• [Instructions for the task]: Wherever "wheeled" appears in a line, copy that line.

• [Information given]:

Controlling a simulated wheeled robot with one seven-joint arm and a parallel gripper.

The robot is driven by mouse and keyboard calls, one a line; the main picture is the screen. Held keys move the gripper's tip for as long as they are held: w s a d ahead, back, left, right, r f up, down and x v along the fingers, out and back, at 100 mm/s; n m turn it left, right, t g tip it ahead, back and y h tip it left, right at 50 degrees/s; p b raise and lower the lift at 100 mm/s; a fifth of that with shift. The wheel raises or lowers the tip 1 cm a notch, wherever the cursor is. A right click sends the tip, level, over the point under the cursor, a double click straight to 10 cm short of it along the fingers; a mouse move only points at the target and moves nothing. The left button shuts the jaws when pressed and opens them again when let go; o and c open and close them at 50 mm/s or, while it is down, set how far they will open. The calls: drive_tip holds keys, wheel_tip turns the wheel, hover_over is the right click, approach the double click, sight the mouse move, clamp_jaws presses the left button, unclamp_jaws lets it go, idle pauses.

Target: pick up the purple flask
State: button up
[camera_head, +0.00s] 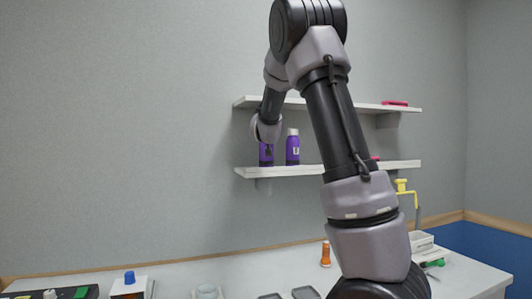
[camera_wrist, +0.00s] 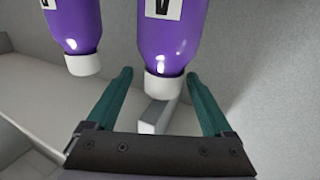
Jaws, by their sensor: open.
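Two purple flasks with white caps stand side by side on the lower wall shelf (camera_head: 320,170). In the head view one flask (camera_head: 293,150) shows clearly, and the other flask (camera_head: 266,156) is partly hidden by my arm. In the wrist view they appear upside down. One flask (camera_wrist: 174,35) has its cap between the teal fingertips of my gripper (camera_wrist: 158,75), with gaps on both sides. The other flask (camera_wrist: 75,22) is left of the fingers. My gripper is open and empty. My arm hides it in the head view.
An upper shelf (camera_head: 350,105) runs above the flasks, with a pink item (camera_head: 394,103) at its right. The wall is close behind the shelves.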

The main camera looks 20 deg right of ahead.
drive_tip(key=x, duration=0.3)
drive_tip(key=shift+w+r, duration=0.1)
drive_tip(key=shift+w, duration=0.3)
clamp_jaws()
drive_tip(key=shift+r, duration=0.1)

---

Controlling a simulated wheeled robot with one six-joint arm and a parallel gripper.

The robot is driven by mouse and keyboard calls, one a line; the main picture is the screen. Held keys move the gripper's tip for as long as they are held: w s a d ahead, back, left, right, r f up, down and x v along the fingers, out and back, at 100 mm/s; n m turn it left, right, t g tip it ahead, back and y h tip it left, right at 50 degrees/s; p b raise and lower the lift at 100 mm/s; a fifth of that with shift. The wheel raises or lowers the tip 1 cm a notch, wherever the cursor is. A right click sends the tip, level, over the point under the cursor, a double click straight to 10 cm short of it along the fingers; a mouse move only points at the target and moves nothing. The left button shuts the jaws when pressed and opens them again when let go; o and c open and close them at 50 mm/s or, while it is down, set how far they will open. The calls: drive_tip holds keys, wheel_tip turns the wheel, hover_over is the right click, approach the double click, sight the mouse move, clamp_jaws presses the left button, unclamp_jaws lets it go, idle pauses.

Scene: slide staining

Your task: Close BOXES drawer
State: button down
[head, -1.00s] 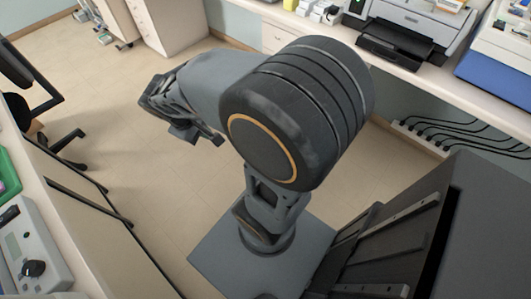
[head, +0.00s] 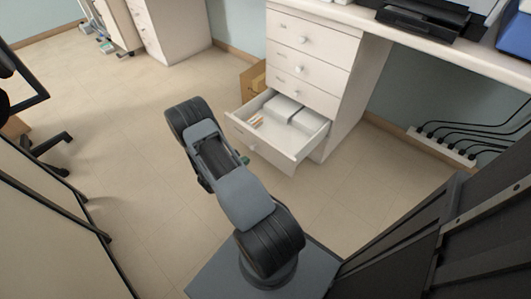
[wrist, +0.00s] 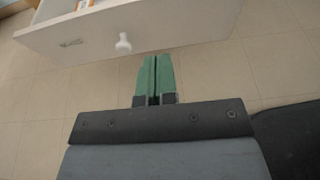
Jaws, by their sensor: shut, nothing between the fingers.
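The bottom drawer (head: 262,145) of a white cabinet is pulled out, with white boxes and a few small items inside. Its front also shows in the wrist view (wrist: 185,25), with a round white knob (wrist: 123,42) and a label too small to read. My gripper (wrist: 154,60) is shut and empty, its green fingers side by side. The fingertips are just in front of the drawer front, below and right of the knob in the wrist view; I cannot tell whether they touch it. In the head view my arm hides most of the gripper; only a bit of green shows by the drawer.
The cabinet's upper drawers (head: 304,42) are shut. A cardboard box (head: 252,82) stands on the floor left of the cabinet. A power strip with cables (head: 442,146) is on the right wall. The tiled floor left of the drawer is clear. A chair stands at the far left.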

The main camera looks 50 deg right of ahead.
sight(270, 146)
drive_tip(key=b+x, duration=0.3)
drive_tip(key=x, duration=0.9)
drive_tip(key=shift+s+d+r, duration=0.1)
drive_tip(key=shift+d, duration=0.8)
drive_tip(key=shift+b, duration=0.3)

...

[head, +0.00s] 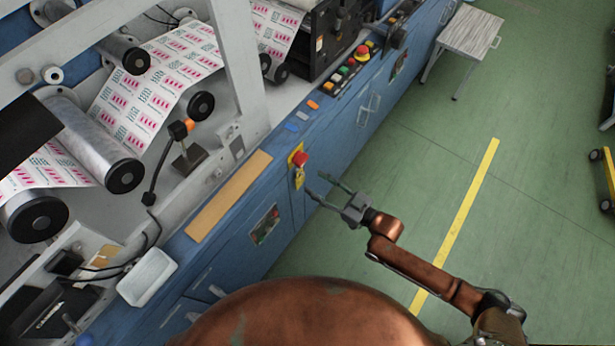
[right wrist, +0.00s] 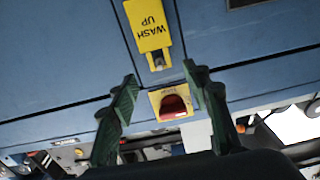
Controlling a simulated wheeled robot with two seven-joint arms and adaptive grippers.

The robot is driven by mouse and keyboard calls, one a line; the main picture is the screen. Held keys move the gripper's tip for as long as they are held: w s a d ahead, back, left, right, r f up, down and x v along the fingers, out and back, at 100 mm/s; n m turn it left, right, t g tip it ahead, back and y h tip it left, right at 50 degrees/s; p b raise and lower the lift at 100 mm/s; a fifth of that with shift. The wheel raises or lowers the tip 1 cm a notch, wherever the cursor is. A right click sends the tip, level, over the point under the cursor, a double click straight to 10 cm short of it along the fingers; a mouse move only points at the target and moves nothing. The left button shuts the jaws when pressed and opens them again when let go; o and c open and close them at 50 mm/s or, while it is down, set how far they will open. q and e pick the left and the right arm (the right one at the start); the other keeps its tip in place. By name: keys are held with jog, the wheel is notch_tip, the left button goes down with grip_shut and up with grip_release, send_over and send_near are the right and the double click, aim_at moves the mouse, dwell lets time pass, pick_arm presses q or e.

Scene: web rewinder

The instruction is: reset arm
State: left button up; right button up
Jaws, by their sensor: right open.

• [Result]:
Controlling a simulated wheeled robot with one seven-joint arm and a parallel gripper.
Controlling a simulated wheeled robot with one six-joint arm and a parallel gripper.
Controlling a simulated wheeled robot with two seven-joint arms and adaptive grippers.

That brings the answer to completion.